• AIM:
Make an exact transcription of the material, leaving out all images.

-- START --

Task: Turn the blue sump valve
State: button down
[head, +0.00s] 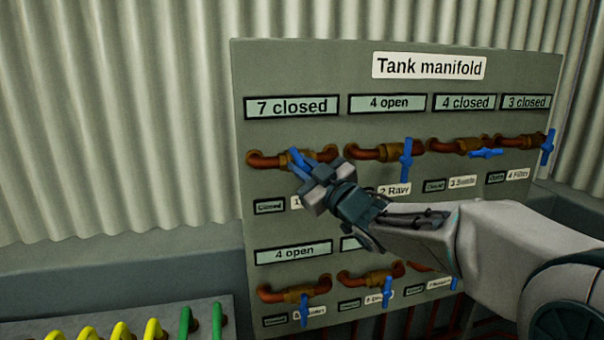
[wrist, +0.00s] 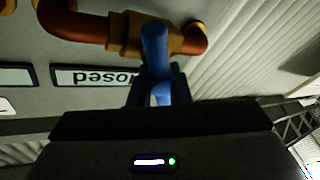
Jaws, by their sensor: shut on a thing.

-- END --

• THE OUTPUT:
Task: Turn the blue sump valve
State: button down
[head, +0.00s] 
[wrist, +0.00s] 
Jaws, by their sensor: shut on a thing.

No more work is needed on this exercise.